Task prompt: Return the whole listing exactly as it stands.
^^^^^^^^^^^^^^^^
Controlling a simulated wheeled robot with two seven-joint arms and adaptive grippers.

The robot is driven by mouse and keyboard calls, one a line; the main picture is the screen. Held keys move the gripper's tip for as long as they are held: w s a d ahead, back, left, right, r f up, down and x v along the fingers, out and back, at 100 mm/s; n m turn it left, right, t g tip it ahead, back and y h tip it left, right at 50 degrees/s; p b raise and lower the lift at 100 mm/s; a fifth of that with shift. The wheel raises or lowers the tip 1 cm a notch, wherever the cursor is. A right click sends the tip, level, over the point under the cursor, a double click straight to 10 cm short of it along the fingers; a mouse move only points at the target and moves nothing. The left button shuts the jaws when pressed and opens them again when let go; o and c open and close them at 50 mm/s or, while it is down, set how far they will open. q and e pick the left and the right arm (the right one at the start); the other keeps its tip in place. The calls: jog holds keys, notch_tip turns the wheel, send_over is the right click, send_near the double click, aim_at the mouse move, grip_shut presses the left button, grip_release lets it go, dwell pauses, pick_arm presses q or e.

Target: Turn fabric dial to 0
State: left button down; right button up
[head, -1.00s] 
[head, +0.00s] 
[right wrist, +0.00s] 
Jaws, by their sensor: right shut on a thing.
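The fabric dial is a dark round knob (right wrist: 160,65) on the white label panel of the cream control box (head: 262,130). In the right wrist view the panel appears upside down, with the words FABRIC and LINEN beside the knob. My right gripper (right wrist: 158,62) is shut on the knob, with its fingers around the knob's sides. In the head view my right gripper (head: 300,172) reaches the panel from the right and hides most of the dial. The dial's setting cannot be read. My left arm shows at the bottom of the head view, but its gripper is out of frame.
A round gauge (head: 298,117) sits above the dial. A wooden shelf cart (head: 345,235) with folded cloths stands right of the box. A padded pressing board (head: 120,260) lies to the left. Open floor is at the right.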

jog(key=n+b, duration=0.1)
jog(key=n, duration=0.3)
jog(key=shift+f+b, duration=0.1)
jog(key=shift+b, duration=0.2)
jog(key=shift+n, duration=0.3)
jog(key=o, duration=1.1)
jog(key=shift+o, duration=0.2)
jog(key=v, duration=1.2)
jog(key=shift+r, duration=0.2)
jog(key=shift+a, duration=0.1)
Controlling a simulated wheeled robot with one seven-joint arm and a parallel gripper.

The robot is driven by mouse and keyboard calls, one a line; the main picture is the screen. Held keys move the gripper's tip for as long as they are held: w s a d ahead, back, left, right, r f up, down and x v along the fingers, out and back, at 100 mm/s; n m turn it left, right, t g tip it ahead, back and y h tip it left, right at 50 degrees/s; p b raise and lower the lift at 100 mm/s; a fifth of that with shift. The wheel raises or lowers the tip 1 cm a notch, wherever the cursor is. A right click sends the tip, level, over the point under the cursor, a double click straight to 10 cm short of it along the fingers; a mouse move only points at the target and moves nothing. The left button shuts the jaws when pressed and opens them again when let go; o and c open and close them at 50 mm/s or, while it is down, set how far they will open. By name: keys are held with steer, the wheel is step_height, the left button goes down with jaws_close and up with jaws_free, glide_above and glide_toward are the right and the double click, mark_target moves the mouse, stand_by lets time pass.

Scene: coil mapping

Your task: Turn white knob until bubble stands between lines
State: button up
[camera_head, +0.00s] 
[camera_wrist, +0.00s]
^^^^^^^^^^^^^^^^
Result of the exercise:
Controlling a simulated wheeled robot with two seven-joint arms and adaptive grippers.

The robot is driven by mouse and keyboard calls, one a line; the main picture is the screen. Held keys move the gripper's tip for as long as they are held: w s a d ahead, back, left, right, r f up, down and x v along the fingers, out and back, at 100 mm/s; n m turn it left, right, t g tip it ahead, back and y h tip it left, right at 50 degrees/s; p b raise and lower the lift at 100 mm/s; a fifth of that with shift. The wheel raises or lowers the tip 1 cm a notch, wherever the cursor is. A right click sends the tip, level, over the point under the cursor, a double click straight to 10 cm short of it along the fingers; a mouse move only points at the target and moves nothing. The left button shuts the jaws when pressed and opens them again when let go; o and c open and close them at 50 mm/s or, while it is down, set how far they will open. q and e pick the left and the right arm (the right one at the start); the other keeps its tip in place. The calls: jog holds keys, notch_tip turns the wheel, send_over is the right click, send_near the double click, aim_at the mouse move, grip_shut presses the left button, grip_release lets it go, dwell pauses, pick_arm presses q or e.

Target: Turn fabric dial to 0
State: left button down; right button up
[head, -1.00s] 
[head, +0.00s] 
[right wrist, +0.00s] 
Jaws, by their sensor: right shut on a thing.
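The fabric dial is a dark round knob (right wrist: 160,65) on the white label panel of the cream control box (head: 262,130). In the right wrist view the panel appears upside down, with the words FABRIC and LINEN beside the knob. My right gripper (right wrist: 158,62) is shut on the knob, with its fingers around the knob's sides. In the head view my right gripper (head: 300,172) reaches the panel from the right and hides most of the dial. The dial's setting cannot be read. My left arm shows at the bottom of the head view, but its gripper is out of frame.
A round gauge (head: 298,117) sits above the dial. A wooden shelf cart (head: 345,235) with folded cloths stands right of the box. A padded pressing board (head: 120,260) lies to the left. Open floor is at the right.

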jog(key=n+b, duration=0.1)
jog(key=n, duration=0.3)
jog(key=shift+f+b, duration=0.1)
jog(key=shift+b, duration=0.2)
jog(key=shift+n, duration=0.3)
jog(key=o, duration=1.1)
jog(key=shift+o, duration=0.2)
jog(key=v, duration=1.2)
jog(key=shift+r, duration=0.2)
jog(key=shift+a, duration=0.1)
Controlling a simulated wheeled robot with one seven-joint arm and a parallel gripper.

The robot is driven by mouse and keyboard calls, one a line; the main picture is the screen. Held keys move the gripper's tip for as long as they are held: w s a d ahead, back, left, right, r f up, down and x v along the fingers, out and back, at 100 mm/s; n m turn it left, right, t g tip it ahead, back and y h tip it left, right at 50 degrees/s; p b raise and lower the lift at 100 mm/s; a fifth of that with shift. The wheel raises or lowers the tip 1 cm a notch, wherever the cursor is. A right click sends the tip, level, over the point under the cursor, a double click straight to 10 cm short of it along the fingers; a mouse move only points at the target and moves nothing. The left button shuts the jaws when pressed and opens them again when let go; o and c open and close them at 50 mm/s or, while it is down, set how far they will open. By name: keys are held with steer, the wheel is step_height, the left button goes down with jaws_close and up with jaws_free, glide_above and glide_toward are the right and the double click, mark_target moves the mouse, stand_by lets time pass.

Scene: coil mapping

Your task: Turn white knob until bubble stands between lines
State: button up
[camera_head, +0.00s] 
[camera_wrist, +0.00s]

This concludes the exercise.